Chartrand occupies a north-facing office in the historic Confederation Building that offers a breathtaking view of the cliffs bordering the majestic Ottawa River and the iconic Supreme Court of Canada’s chambers.
There was no luck of the draw in Chartrand landing this office.
There is a hierarchy to office assignments on Parliament Hill. Members of the governing party caucus, and its cabinet ministers, tend to get nicer digs; opposition MPs are left to fight it out for the dregs.
But even within a governing party politics is at work when it comes to office assignments. The best are assigned to stars, or rising stars.
The moment you walk into Chartrand’s office and soak up the stunning view, it’s hard to escape the sense the longtime Anishinaabe educator and community leader — who now serves as minister of northern and Arctic affairs and represents Churchill-Keewatinook Aski, the largest geographic riding in the country — is carrying the lofty expectations of a rising star.
Chartrand was a surprising appointment as Manitoba’s only cabinet minister. Longtime Winnipeg MP Terry Duguid was Manitoba’s representative at the cabinet table when the election was called, and given that he was one of the co-directors of the national campaign, he was expected to retain a cabinet post.

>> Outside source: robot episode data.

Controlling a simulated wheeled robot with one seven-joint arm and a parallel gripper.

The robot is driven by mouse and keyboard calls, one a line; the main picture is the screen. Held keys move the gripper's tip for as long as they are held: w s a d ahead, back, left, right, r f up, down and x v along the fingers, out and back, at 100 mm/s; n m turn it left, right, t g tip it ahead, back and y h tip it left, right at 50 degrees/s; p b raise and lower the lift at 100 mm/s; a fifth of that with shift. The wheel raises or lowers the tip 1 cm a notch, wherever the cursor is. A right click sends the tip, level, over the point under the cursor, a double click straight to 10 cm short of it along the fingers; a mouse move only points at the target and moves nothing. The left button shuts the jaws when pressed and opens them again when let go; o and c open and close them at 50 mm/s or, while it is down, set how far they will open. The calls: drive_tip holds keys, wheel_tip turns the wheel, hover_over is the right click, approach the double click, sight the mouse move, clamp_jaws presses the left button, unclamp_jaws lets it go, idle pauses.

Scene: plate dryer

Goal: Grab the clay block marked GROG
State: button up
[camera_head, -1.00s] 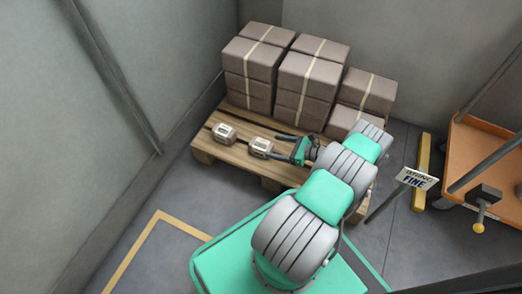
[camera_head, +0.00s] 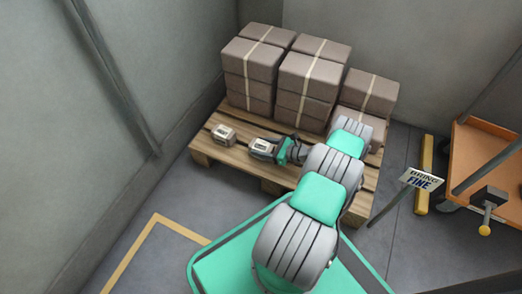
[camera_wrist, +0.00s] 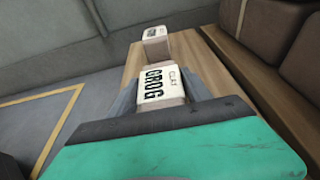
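The GROG clay block (camera_wrist: 160,84) is a small pale block with dark "CLAY GROG" lettering on its top. It lies on the wooden pallet, and the head view shows it too (camera_head: 261,146). My gripper (camera_head: 266,147) is low over the pallet with one finger on each side of this block. In the wrist view my gripper (camera_wrist: 160,92) looks open, its fingers close along the block's sides; contact is hard to make out. A second small pale block (camera_head: 223,134) lies farther left, beyond the first in the wrist view (camera_wrist: 154,34). Its label is unreadable.
Strapped brown block stacks (camera_head: 310,80) stand on the back of the pallet (camera_head: 237,155), beside my arm. A sign reading "FINE" (camera_head: 423,180) and an orange cart (camera_head: 480,155) stand at right. Grey walls close off the left and back.

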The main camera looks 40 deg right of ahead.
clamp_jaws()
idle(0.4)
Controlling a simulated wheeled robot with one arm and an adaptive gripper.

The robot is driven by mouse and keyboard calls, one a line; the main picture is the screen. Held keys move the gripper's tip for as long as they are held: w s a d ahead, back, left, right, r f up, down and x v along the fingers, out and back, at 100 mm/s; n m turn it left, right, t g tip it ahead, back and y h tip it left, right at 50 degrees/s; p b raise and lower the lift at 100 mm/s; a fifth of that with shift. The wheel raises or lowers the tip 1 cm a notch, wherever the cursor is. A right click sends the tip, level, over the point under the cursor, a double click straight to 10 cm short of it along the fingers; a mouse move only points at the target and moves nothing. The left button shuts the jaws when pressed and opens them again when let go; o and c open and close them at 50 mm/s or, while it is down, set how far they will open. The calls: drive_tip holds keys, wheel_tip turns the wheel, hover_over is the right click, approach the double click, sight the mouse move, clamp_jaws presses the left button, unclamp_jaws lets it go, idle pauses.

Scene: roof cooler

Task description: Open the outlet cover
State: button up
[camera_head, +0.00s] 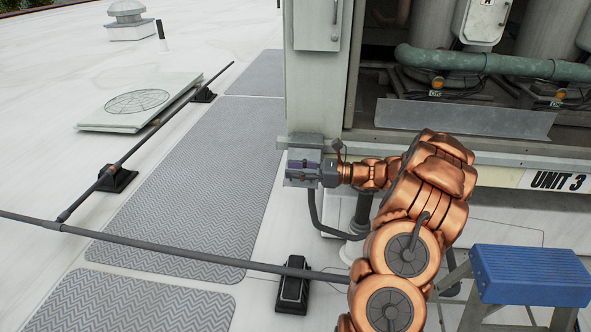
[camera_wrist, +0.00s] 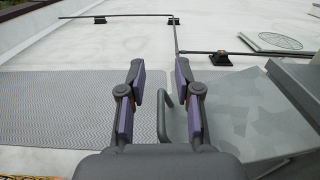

Instead, Prime Minister Mark Carney brought in Chartrand and another dozen or so fresh, rookie faces to define his cabinet. Partly as a result of her surprise appointment, it’s clear a lot of people are closely watching Chartrand.
“There’s definitely expectations,” she said in an interview earlier this month. “When you combine my ministry with my riding, I almost feel like the land I’m covering is 50 per cent of Canada…. So, yes, there are expectations, but am I overwhelmed? No, and I’m going to tell you why I’m not overwhelmed. Because I feel like I’ve been living this my entire life.”
Although Chartrand’s family is originally from Pine Creek First Nation — located more than 400 kilometres northwest of Winnipeg on the western shores of Lake Winnipegosis — she was born and raised in the city.
Her father, Nelson Chartrand, had run away from the Pine Creek residential school as a young man and relocated to Winnipeg to start a new life. That’s where Nelson met Chartrand’s mother, Iris Monkman.
Chartrand’s formative years were forged by life in the North End, and all of the poverty, racism and violence that neighbourhood has shown its Indigenous citizens. At one point, more concerned with getting a job and earning her own money, Chartrand dropped out of high school, only to return to finish her diploma at the Children of the Earth High School on Salter Street, just north of the rail lines.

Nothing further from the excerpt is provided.